本ページでは、車両に搭載される電気システムの全体構成と役割ごとの分類を示し、それぞれの関係について説明します。

鉄道車両の電気システム構成

鉄道車両の電気システムは、大きく分けて主回路、補助回路、制御回路、附属回路に分類されます。電車を走らせるためには主電動機に電力を供給し駆動する「主回路」だけでは不十分で、コンプレッサーや補助電源装置などの主要設備を動作させる「補助回路」、低圧で動作する制御関係の装置により構成される「制御回路」、客室設備や空調機器などを動作させる「附属回路」も必要になります。それぞれの詳細については、下記の各項目にて示します。


補助回路

補助回路には、架線から得た高圧電源を用いてコンプレッサーやMG、SIVなどの主要機器を動作させる高圧補助回路と、MGやSIVの始動時および運転時における制御を行う低圧補助回路があります。
高圧補助回路に注目すると、パンタグラフにより集電した電気はまず母線可溶器と呼ばれるヒューズを通り、大型のナイフスイッチ(母線開閉器)を介して母線に供給されます。この母線から、高圧補助回路を構成する各機器に電気が送られます。

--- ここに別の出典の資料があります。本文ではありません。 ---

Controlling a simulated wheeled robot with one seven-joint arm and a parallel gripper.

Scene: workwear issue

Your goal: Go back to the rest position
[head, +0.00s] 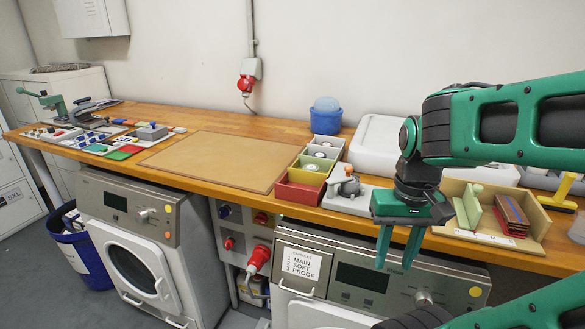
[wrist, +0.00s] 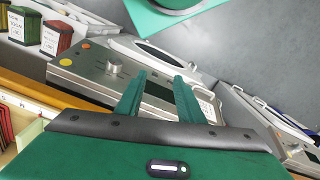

MGやSIVは補助電源装置と呼ばれ、架線から入力された高圧電源をもとに低圧電源を生成することで、低圧で動作する様々な機器に電気を供給します。
高圧補助回路により駆動する「コンプレッサー」とは、ブレーキやドア開閉などに使用する圧縮空気を作る装置です。空気を圧縮する機構を動作させるモーターには、架線電圧(DC1500V)により直接駆動できるタイプや、補助電源装置により生成した交流電源により動作するものが存在します。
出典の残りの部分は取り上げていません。